OPINION

Lilibet Diana

Well, the newborn might as well get used to living in a media firestorm.

Hard as it is to believe, there has been a fury among the Brit press about the name given to the new child of Harry and Meghan — do we call them the Sussexes? — because they decided their little girl would be named Lilibet Diana. And not because of the second name coming from Harry’s mom, but the first, coming from Harry’s grandmother.

Queen Elizabeth was known as Lilibet as a child. And even into adulthood her husband stuck with the nickname. Some of the tabloids in London are in a tizzy about the queen having to share the name. And moreso about the process, or lack of one, on getting the queen’s permission.

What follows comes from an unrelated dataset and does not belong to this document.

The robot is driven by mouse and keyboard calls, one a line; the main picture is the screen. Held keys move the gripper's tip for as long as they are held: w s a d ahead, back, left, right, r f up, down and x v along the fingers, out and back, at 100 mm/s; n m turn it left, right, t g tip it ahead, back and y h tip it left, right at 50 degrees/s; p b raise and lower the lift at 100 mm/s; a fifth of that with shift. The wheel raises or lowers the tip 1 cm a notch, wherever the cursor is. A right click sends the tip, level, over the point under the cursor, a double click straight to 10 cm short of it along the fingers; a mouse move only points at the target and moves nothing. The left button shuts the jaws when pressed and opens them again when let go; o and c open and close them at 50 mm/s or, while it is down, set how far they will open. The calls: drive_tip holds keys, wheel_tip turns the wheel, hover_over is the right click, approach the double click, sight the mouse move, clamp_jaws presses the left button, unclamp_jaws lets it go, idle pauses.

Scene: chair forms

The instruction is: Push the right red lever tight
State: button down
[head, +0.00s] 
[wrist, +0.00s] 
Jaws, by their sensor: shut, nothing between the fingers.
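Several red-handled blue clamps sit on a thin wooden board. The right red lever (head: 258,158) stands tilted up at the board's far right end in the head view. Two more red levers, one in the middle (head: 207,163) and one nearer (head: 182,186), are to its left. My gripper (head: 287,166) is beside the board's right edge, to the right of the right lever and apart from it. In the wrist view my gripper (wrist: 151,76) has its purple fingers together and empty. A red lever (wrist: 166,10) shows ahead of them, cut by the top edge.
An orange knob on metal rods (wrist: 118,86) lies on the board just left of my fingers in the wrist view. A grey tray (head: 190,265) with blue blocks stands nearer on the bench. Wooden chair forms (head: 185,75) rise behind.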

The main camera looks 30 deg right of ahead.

The queen has been our favorite worldwide leader since, oh, about the time she put on the crown. Even before that, she was a mechanic during World War II. Everything we’ve read and heard points to her career in service, and her ability to try — oh, to try — to see things from other points of view. That is, from a non-royal point of view.

But royalty, she is. And she cannot help it. We are immediately reminded of the time that a president named Ronald Reagan invited the queen and Prince Philip to his California ranch for a getaway. One night the kitchen served Tex-Mex, a series of dishes that the queen had never before experienced. She asked the president what all this consisted of.

Mr. Reagan explained tortillas, the cheese dips, the chips, and refried beans. At the end of the evening, the queen, trying to compliment her host, told the president that she was pleasantly surprised by the “used beans.”

We’ve lost count of the number of biographies we’ve read about this particular monarch. She’s never granted an interview to the press before (!) but something tells us that she’ll share her name with a great-grandchild with a stiff upper lip, and what. To do otherwise would be poor form. Unladylike. Ill mannered. And the original Lilibet is above — well above — all of that.